The Author At Foyles
The Gilded Age, Revisited
Gilded: as in covering with a thin layer of gold. The name, The Gilded Age, evokes marvelous excess, surfeit wealth drizzling down from the rich to the less fortunate, in glorious defiance of the gloomy predictions of Karl Marx. This Age, an American phenomenon in the main, more or less began in 1870 and ended in 1905, a 35-year run of unprecedented economic growth. Evoked are the "diamond dinners" thrown at the Madison Avenue brownstone of the world's greatest banker, J P Morgan, where the females guests opened their napkins to discover inside an exquisite pearl, while the tuxedoed men lit their cigars with hundred dollar bills (a figure exactly one-third of the average annual income in 1880). Enough money to go round, enough even to trickle down to the poor. Et In Arcadia, Nos.
But in fact, the age was anything but gilded for the majority. For most, The Gilded Age would be more aptly called The Gilty Age. (The archaic usage of "gilt" is to "smear with blood.")
A noted US economist in 1880 (though it could as easily serve for 2012) observed "a widespread feeling of unrest and brooding revolution" in society at large. And the cause of the hostility? The huge disparity in wealth between rich and poor. In that year the US counted 12 million families. Eleven million of these lived well below the poverty line. The rich, rightly uneasy in their gilded beds, feared "carnivals of revenge" as they got wind that the general public were both unhappy and unhappily organizing themselves. Corruption had been observed in every estate of business, government and the press. Strikes were called for. Spontaneous riots erupted. Even those politicians engaged to uproot corruption were found to be on the take. Any of this sound familiar to today's readers?
Neither a borrower nor a lender be, Shakespeare extolled. Many today might wish to abridge Hamlet's famous encomium to better fit modern times: adding, not unless you can be paid £14 billion in pre-tax bonuses (the figure cited by the UK Office of National Statistics as those monies paid out on City bonuses in this year of general penury and privation).

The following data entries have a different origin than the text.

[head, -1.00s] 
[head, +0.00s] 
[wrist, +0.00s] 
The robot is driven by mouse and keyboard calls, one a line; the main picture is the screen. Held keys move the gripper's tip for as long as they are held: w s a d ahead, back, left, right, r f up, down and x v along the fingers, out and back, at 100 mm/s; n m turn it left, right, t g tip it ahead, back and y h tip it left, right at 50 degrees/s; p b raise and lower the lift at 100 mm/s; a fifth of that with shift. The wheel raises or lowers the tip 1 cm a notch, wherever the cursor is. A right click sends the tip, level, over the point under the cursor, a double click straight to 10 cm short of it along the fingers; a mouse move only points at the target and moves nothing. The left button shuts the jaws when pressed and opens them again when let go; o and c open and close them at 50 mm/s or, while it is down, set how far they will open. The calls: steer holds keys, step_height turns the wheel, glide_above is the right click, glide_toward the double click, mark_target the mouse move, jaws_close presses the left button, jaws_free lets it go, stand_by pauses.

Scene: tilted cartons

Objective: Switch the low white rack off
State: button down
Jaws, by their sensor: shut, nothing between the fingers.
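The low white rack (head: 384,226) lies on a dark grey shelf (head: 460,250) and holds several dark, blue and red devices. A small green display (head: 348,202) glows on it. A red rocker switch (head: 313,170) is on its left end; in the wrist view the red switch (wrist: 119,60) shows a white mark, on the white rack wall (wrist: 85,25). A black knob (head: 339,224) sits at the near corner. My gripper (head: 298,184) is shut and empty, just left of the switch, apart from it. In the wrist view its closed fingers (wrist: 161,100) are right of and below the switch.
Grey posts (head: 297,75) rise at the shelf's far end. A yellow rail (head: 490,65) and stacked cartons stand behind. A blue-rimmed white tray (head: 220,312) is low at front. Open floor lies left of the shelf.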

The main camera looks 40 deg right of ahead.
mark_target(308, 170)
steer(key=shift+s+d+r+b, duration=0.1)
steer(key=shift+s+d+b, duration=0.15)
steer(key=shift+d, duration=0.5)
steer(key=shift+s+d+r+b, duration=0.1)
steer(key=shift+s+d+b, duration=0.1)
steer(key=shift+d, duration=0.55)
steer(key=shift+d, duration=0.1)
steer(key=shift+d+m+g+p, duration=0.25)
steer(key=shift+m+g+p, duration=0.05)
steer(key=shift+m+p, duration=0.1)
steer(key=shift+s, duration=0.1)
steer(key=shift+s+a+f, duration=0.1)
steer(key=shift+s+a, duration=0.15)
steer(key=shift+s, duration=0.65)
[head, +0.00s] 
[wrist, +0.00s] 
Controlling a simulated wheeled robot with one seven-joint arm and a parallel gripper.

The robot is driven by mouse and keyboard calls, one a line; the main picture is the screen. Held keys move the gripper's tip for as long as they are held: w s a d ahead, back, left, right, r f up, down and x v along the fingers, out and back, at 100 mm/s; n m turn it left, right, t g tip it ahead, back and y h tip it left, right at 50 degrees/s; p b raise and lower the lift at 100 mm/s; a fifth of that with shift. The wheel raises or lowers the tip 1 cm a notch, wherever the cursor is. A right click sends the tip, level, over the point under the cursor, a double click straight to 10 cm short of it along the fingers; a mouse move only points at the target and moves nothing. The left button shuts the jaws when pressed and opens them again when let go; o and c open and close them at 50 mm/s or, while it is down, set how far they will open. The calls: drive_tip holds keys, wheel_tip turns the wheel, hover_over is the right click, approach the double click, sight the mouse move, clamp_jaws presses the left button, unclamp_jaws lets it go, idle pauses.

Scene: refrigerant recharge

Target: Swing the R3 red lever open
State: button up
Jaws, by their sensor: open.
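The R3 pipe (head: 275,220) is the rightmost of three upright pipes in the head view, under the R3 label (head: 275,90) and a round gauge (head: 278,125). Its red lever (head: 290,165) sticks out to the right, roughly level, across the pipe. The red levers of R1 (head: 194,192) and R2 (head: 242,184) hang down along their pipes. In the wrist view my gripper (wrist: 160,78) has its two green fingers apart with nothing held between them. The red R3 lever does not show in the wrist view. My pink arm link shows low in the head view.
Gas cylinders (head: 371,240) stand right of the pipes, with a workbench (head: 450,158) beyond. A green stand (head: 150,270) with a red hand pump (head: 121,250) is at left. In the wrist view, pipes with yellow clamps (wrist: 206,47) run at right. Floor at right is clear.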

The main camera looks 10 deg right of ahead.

During the recent protests on the grounds of St Paul's Cathedral, I saw one young male protestor who looked especially mild-mannered. Gentle. Intelligent. He looked sensitive. I'd add the word 'harmless' if the placard he held hadn't read: 'Death To Bankers'. This short three-word nugget was intended to sum up his, and a wide swathe of society's, anger at a group of professionals who must now be deemed the most reviled order of person in the industrialized west, after Islamofascists, and the Kardashians.
How did this happen? How did those people we pay to keep our money in a safe place until we need it again, come to be seen as tyrants, defilers, ruiners of the universal dream? And what lessons can we draw from the Gilded Age, a time perhaps more like our own than any other in history.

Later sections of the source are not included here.